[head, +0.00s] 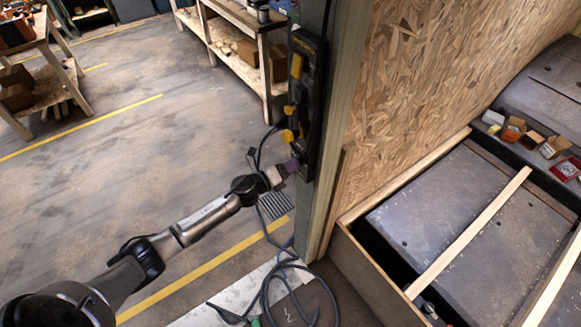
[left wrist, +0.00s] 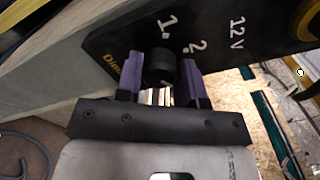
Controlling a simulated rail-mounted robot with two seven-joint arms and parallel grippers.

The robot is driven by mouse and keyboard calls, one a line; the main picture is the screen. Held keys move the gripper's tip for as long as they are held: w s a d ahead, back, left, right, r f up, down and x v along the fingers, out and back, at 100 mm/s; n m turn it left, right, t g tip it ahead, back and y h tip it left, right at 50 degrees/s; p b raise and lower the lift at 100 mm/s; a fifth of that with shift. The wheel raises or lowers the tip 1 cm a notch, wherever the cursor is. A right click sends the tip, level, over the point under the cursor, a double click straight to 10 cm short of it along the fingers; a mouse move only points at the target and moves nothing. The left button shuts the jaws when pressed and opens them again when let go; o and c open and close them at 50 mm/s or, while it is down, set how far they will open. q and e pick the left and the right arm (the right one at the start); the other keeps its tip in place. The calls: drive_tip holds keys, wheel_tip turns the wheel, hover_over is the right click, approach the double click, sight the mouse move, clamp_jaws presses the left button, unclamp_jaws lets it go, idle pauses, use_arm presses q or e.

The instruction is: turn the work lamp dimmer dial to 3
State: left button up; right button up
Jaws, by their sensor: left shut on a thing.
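The dimmer dial (left wrist: 159,66) is a black round knob on a black panel (left wrist: 215,45) marked 1, 2 and 12 V, with partly covered yellow lettering. No 3 and no pointer mark can be made out. My left gripper (left wrist: 162,78) has its two purple fingers on either side of the dial, shut on it. In the head view my left gripper (head: 292,167) reaches the lower part of the same panel (head: 304,75), which is on a wooden post. The dial is too small and covered to see there. My right gripper is not in view.
The green-grey post (head: 340,110) stands beside a chipboard wall (head: 420,80). Black cables (head: 268,290) hang and coil on the floor below the panel. A wooden workbench (head: 245,55) stands behind.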

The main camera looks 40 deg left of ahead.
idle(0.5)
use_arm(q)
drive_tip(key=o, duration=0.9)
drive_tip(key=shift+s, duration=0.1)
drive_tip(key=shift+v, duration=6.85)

++++++++++++++++++++

What needs to be done
Each line of the data should be quoted exactly, with pictures left out.

The completed task
[head, +0.00s] 
[left wrist, +0.00s] 
Controlling a simulated rail-mounted robot with two seven-joint arms and parallel grippers.

The robot is driven by mouse and keyboard calls, one a line; the main picture is the screen. Held keys move the gripper's tip for as long as they are held: w s a d ahead, back, left, right, r f up, down and x v along the fingers, out and back, at 100 mm/s; n m turn it left, right, t g tip it ahead, back and y h tip it left, right at 50 degrees/s; p b raise and lower the lift at 100 mm/s; a fifth of that with shift. The wheel raises or lowers the tip 1 cm a notch, wherever the cursor is. A right click sends the tip, level, over the point under the cursor, a double click straight to 10 cm short of it along the fingers; a mouse move only points at the target and moves nothing. The left button shuts the jaws when pressed and opens them again when let go; o and c open and close them at 50 mm/s or, while it is down, set how far they will open. q and e pick the left and the right arm (the right one at the start); the other keeps its tip in place. The calls: drive_tip holds keys, wheel_tip turns the wheel, hover_over is the right click, approach the double click, sight the mouse move, clamp_jaws presses the left button, unclamp_jaws lets it go, idle pauses, use_arm presses q or e.

The instruction is: turn the work lamp dimmer dial to 3
State: left button up; right button up
Jaws, by their sensor: left shut on a thing.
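The dimmer dial (left wrist: 159,66) is a black round knob on a black panel (left wrist: 215,45) marked 1, 2 and 12 V, with partly covered yellow lettering. No 3 and no pointer mark can be made out. My left gripper (left wrist: 162,78) has its two purple fingers on either side of the dial, shut on it. In the head view my left gripper (head: 292,167) reaches the lower part of the same panel (head: 304,75), which is on a wooden post. The dial is too small and covered to see there. My right gripper is not in view.
The green-grey post (head: 340,110) stands beside a chipboard wall (head: 420,80). Black cables (head: 268,290) hang and coil on the floor below the panel. A wooden workbench (head: 245,55) stands behind.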

The main camera looks 40 deg left of ahead.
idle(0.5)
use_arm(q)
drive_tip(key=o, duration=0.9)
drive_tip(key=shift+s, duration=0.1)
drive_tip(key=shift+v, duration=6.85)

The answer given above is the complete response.